Sarah-Jamila Groiß – Gegenwärtige Entwicklungen jonglieren

In welchem Kontext arbeitest Du als Kunstvermittler*in – und wie kamst Du dazu?

Ich arbeite seit vielen Jahren im Kontext Museum und hier im Feld der zeitgenössischen Kunst. Es gibt verschiedene Aspekte, die mich dahin geführt haben: Rückblickend auf meine Biografie sind es eigentlich alle Berührungspunkte mit der Kunst und dem Museum schon als Kind und in der Schulzeit – meine Erfahrungen im Leistungskurs Kunst – bis hin zum Studium der Kunstpädagogik und Kunstgeschichte. Weiter sind es natürlich auch einige Menschen, die mich auf diesem Weg begleitet, unterstützt oder auch inspiriert haben. An der Kunst fasziniert mich das Eintauchen in eine andere Welt. Irritationen und neue Denkanstöße finde ich spannend und ich arbeite gerne mit kreativen Menschen zusammen.
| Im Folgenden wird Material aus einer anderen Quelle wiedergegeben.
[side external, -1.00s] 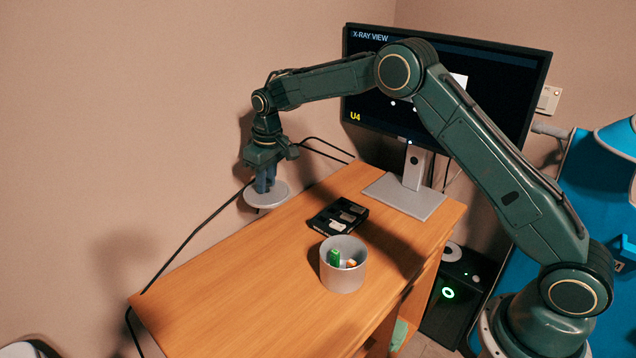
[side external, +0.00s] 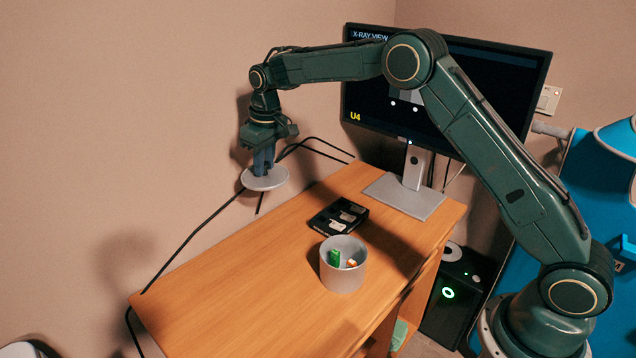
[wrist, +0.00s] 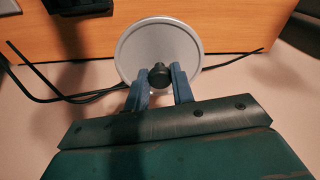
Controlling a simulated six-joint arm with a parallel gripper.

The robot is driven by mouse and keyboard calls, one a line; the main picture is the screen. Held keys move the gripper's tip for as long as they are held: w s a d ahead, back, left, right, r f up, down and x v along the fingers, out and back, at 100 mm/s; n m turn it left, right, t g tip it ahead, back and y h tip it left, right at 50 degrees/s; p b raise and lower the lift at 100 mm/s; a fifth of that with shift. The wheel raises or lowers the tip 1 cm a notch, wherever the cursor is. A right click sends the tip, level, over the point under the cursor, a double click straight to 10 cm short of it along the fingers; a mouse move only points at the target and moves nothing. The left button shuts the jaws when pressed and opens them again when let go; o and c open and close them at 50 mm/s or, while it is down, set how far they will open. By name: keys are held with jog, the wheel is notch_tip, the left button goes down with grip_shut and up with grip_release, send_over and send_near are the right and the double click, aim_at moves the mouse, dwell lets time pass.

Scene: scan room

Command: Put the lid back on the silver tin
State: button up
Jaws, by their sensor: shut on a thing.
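The lid (side external: 266,181) is a flat, light grey disc. My gripper (side external: 264,168) is shut on it from above and holds it level in the air, near the desk's back edge. In the wrist view the lid (wrist: 158,40) shows its dark round knob between the two blue fingers of my gripper (wrist: 160,80). The silver tin (side external: 343,272) stands upright and open on the desk, to the right of and nearer the camera than the lid. A green item and other small pieces show inside it.
A black tray (side external: 338,216) with small items lies behind the tin. A monitor (side external: 470,90) stands at the desk's back right. Black cables (side external: 200,228) run along the wall side. The desk's (side external: 230,290) left part is clear.

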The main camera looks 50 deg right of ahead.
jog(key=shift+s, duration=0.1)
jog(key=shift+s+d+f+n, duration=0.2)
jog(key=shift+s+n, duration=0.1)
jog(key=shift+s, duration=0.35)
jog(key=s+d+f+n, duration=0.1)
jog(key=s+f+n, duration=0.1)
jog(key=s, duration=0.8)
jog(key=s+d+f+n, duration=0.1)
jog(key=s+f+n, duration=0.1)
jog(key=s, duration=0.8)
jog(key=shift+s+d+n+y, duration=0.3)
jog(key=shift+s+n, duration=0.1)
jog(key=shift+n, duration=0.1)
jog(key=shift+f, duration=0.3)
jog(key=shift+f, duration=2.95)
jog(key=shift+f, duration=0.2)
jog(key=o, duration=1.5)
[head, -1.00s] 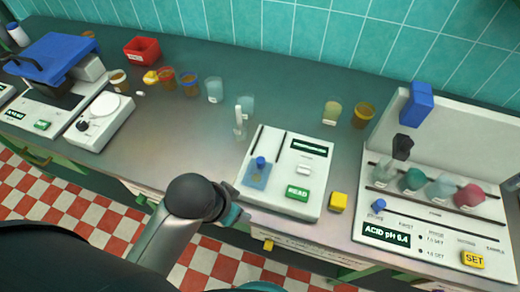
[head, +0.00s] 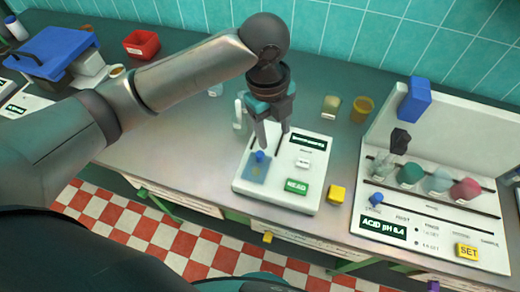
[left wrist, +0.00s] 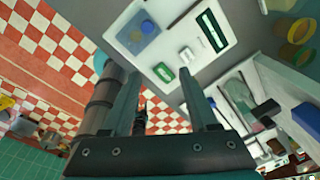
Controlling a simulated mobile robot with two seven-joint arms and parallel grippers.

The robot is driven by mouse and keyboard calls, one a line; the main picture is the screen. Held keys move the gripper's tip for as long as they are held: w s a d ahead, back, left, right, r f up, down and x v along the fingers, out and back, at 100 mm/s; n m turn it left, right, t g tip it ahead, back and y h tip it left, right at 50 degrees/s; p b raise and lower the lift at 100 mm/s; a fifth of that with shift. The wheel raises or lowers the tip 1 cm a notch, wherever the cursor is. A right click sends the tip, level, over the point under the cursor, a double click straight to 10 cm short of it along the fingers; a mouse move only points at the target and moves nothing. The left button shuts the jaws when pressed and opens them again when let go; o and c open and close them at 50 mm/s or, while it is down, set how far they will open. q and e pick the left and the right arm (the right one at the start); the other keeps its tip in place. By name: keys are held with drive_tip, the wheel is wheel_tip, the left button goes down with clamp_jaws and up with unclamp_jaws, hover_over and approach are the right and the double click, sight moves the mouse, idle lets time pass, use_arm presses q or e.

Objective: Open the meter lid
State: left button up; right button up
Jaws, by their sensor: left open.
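The white meter (head: 312,163) stands on the bench in the middle, with a green READ button (head: 297,187) on its front. A flat bluish lid (head: 251,176) with a blue knob (head: 260,156) lies on its left part. My left gripper (head: 273,138) is open and empty, pointing down over the meter's left part, close to the knob. I cannot tell whether it touches. My right gripper is not in view.
A yellow block (head: 337,194) stands just right of the meter. A clear vial (head: 239,114) stands behind its left corner. Cups (head: 362,109) stand further back. A white pH station (head: 435,215) with several flasks fills the right. Bench on the left is partly hidden by my arm.

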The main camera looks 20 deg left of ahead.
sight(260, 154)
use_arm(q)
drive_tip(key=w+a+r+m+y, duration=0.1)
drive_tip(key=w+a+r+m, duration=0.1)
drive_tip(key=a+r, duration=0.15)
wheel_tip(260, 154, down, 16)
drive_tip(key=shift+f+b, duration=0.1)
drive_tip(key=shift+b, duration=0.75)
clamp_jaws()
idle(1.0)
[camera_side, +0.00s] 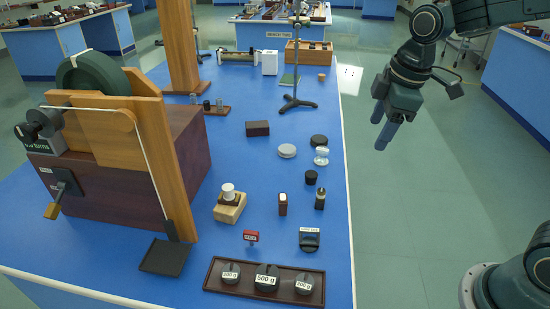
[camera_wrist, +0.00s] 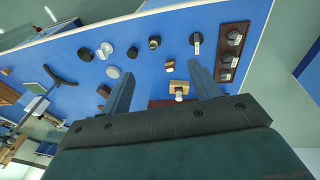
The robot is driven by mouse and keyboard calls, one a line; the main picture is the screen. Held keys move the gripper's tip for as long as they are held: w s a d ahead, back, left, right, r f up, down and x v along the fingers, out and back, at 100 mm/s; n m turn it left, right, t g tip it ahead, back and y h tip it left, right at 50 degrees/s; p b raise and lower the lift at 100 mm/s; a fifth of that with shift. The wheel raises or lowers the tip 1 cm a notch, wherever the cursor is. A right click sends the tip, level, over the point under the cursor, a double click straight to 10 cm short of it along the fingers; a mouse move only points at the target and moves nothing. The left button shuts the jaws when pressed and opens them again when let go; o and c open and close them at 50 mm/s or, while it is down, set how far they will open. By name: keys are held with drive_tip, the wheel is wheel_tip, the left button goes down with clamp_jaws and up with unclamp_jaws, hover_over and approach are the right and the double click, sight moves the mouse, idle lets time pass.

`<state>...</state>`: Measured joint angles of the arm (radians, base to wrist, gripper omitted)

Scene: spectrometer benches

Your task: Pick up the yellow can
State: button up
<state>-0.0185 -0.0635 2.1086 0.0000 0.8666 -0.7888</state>
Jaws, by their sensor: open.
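I cannot make out a clearly yellow can in either view. A small tan cylinder (camera_side: 321,77) stands on the blue bench (camera_side: 255,170) near its far right side, but I cannot tell if it is a can. A small dark bottle with a brass-coloured top (camera_side: 320,198) stands near the bench's right edge. My gripper (camera_side: 382,127) is open and empty, in the air to the right of the bench edge. In the wrist view its two fingers (camera_wrist: 160,72) are spread apart, with the bench behind them.
A dark tray (camera_side: 212,277) with labelled weights lies at the near edge. A wooden block with a white knob (camera_side: 230,206), a black cylinder (camera_side: 311,177) and a grey disc (camera_side: 287,151) stand on the bench. A metal stand (camera_side: 296,75) rises farther back. A large wooden wheel apparatus (camera_side: 130,165) fills the left.

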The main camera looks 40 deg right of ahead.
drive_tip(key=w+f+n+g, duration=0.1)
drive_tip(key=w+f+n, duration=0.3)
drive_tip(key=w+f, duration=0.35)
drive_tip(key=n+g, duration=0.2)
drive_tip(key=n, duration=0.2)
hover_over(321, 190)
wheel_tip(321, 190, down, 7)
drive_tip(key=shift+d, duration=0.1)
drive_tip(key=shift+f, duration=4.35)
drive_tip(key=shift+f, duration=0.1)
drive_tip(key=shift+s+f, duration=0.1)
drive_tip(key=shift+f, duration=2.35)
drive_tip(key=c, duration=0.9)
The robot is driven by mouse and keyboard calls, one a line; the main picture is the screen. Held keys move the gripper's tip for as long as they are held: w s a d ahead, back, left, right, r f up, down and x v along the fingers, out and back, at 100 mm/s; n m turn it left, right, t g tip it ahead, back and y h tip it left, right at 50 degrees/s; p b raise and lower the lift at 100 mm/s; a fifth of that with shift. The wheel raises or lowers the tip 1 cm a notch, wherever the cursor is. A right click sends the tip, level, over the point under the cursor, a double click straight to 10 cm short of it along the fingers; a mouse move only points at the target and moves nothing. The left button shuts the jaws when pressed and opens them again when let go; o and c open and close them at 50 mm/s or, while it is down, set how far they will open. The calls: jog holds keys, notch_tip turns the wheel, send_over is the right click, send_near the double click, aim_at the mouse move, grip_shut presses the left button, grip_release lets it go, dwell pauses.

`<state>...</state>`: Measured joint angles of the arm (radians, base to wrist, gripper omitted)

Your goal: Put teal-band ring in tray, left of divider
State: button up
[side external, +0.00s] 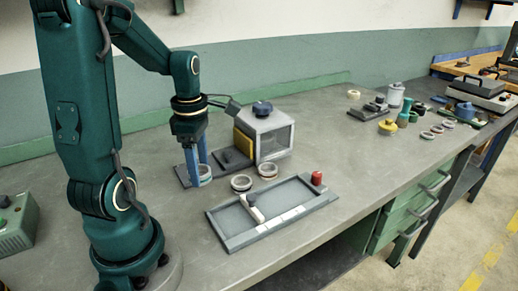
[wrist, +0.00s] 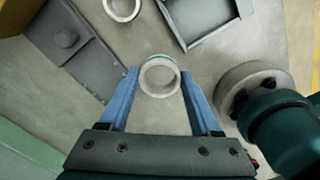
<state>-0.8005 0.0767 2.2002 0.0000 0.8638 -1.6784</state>
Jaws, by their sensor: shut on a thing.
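My gripper (side external: 199,174) is shut on a pale ring (side external: 206,175), with its blue fingers on either side. In the wrist view the ring (wrist: 160,91) sits between the fingertips (wrist: 160,75), and a thin teal edge shows on its far side. The ring is low, beside the grinder's dark base plate; I cannot tell whether it touches the bench. The grey tray (side external: 225,235) lies to the right and nearer the side camera. A divider (side external: 252,211) with a pale top stands inside it. Part of the tray (wrist: 208,35) shows at the wrist view's top.
Two other rings stand on the bench, one (side external: 241,183) near the tray and one (side external: 268,170) farther right. The grinder box (side external: 270,135) with a blue knob is behind. A red cylinder (side external: 316,178) is at the tray's far right corner. Bare bench lies before the tray.

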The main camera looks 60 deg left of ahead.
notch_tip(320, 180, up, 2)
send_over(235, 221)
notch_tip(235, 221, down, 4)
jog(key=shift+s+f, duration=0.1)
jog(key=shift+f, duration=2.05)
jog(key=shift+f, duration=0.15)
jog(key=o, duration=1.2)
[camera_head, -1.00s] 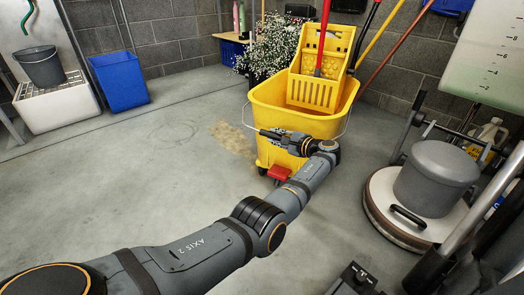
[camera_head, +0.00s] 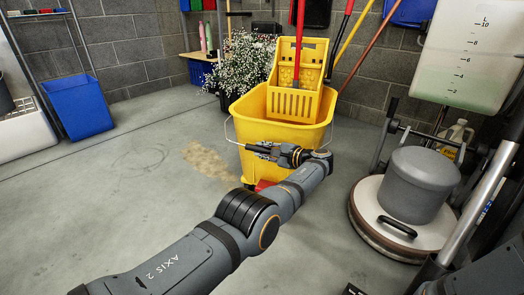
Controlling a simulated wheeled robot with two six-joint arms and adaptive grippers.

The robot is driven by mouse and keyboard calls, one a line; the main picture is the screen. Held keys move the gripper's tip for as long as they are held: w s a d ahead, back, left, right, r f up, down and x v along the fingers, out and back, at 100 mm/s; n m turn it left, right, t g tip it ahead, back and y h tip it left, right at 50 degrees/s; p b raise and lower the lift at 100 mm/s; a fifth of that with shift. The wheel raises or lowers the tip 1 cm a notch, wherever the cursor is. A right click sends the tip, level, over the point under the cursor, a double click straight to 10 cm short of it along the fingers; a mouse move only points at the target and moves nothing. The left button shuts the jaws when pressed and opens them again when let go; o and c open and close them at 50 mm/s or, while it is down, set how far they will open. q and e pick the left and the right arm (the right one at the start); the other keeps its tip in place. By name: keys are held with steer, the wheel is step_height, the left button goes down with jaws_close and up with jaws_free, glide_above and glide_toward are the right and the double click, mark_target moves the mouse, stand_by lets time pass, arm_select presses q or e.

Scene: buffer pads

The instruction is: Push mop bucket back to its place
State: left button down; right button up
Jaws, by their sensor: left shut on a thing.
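The yellow mop bucket (camera_head: 243,128) stands upright on the concrete floor, right of centre. Its yellow wringer (camera_head: 291,102) sits on top, with a red mop handle (camera_head: 300,28) rising from it. A thin wire bail (camera_head: 228,135) hangs around the bucket's front. My left arm reaches in from the bottom left. My left gripper (camera_head: 262,150) lies sideways across the front of the bucket at the bail, shut on the wire as far as I can see. The wrist hides part of the bucket's lower front. A red part (camera_head: 264,185) shows low at its front. My right gripper is not in view.
A round grey floor machine (camera_head: 420,185) stands close on the right. A flowering plant (camera_head: 245,62) is behind the bucket, near a block wall. A blue bin (camera_head: 78,107) stands at left. A brown stain (camera_head: 208,160) marks the floor left of the bucket. The left floor is open.

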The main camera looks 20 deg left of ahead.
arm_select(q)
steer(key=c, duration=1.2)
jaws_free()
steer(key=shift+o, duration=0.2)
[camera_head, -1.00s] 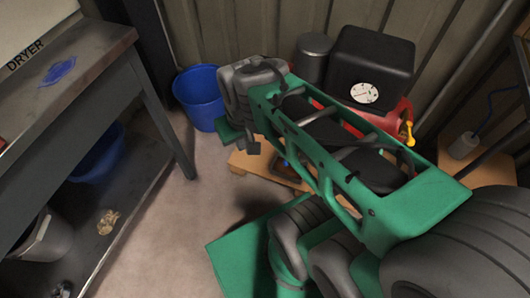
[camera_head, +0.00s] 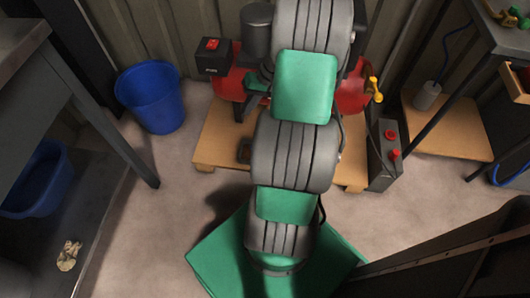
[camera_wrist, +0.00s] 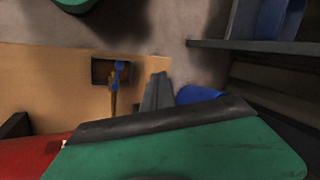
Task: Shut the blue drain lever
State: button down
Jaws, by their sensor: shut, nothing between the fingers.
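In the wrist view the small blue drain lever (camera_wrist: 119,66) shows at the top of a brass valve (camera_wrist: 113,95), over a dark shallow tray (camera_wrist: 98,72) on the wooden base. The tray also shows in the head view (camera_head: 244,151), but the lever cannot be made out there. The red compressor tank (camera_head: 237,88) lies above the base, partly behind my arm. My gripper (camera_wrist: 157,88) is shut and empty, its grey fingers to the right of the valve in the wrist view. A gap shows between them in the picture; the depth is unclear.
A blue bucket (camera_head: 150,98) stands left of the wooden base (camera_head: 213,139). A grey bench (camera_head: 75,75) is at the left, with a blue tub (camera_head: 38,185) below. A dark box with red caps (camera_head: 385,155) stands right of the base. Floor between bench and base is clear.

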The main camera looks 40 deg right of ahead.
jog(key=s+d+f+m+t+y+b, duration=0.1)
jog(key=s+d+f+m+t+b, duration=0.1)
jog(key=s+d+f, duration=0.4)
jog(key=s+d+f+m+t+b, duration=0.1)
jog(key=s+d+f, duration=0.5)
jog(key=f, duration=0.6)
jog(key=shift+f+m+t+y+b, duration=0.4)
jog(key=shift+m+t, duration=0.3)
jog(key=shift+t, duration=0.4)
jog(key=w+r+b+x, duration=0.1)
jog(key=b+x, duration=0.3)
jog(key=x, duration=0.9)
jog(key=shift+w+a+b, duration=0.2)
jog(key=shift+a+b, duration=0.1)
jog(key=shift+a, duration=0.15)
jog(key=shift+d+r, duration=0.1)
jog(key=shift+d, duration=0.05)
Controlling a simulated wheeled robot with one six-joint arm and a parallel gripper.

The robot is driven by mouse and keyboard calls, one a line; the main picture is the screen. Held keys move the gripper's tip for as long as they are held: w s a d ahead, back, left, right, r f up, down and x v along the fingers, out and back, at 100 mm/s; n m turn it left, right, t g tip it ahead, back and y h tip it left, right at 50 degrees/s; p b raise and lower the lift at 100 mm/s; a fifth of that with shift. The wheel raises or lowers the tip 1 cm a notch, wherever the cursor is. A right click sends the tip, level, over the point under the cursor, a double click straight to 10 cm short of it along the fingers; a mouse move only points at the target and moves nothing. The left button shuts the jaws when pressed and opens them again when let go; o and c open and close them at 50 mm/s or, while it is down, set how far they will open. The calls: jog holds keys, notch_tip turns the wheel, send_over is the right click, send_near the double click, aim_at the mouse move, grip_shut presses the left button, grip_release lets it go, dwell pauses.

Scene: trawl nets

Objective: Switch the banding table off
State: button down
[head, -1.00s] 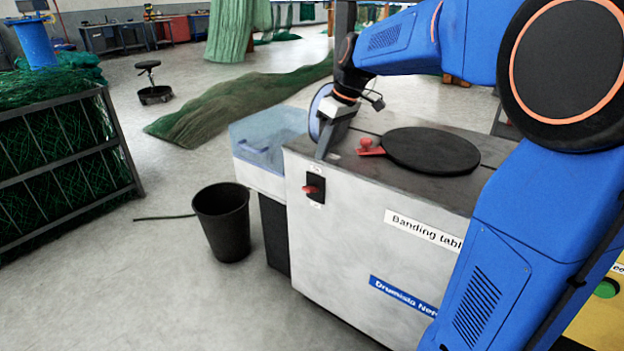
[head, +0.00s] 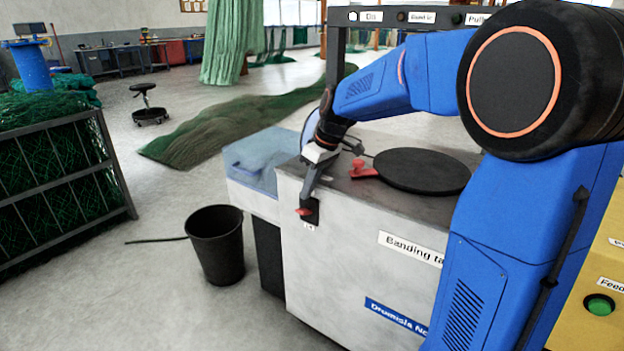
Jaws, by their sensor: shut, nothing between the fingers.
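The banding table (head: 345,255) is a grey cabinet with a dark round turntable (head: 422,170) and a red clamp handle (head: 363,170) on top. Its switch, a black plate (head: 314,212) with a red lever (head: 303,212), is on the front face near the upper left corner. My gripper (head: 305,196) is shut and empty, pointing down in front of the switch. Its tips are at the red lever, apparently touching it or very close. The gripper hides the upper part of the switch and its upper label.
A blue translucent bin (head: 262,160) adjoins the table's left side. A black bucket (head: 216,245) stands on the floor to the left. A caged green net (head: 55,180) is at far left. A yellow panel with a green button (head: 599,305) is at right.

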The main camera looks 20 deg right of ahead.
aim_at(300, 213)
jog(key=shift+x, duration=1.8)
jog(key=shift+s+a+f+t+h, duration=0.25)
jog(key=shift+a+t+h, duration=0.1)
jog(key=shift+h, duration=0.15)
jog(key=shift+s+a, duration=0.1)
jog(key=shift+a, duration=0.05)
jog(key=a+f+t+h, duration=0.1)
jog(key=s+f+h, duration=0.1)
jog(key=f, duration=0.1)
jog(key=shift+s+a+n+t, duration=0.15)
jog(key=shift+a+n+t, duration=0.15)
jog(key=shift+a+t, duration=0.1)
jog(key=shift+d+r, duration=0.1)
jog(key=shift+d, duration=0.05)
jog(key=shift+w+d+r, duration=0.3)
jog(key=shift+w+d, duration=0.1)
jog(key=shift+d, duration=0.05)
Mit wem arbeitest Du zusammen?

In erster Linie bin ich Teil eines vierköpfigen Teams im Bereich Kunstvermittlung am Kunstmuseum Wolfsburg. Gemeinsam mit weiteren drei Kolleg*innen, die auf Minijobbasis angestellt sind und etwa 15 freien Mitarbeiter*innen, verfolgen wir die Aufgabe und das Ziel, die Ausstellungen des Hauses möglichst vielen Menschen zugänglich zu machen. Dazu arbeiten wir auch mit Partner*innen außerhalb des Museums zusammen, wie beispielsweise mit dem jungen Freundeskreis, Lehrer*innen, kulturellen Akteur*innen der Stadt und der Region und kooperieren auch überregional. Ich bin viel mit Konzeption und inhaltlichen Themen befasst, ebenso mit Drittmittelaquise und Koordination von Projekten. Dabei organisiere ich Veranstaltungen, gebe Workshops und Führungen und arbeite so auch mit unseren Besucher*innen direkt zusammen.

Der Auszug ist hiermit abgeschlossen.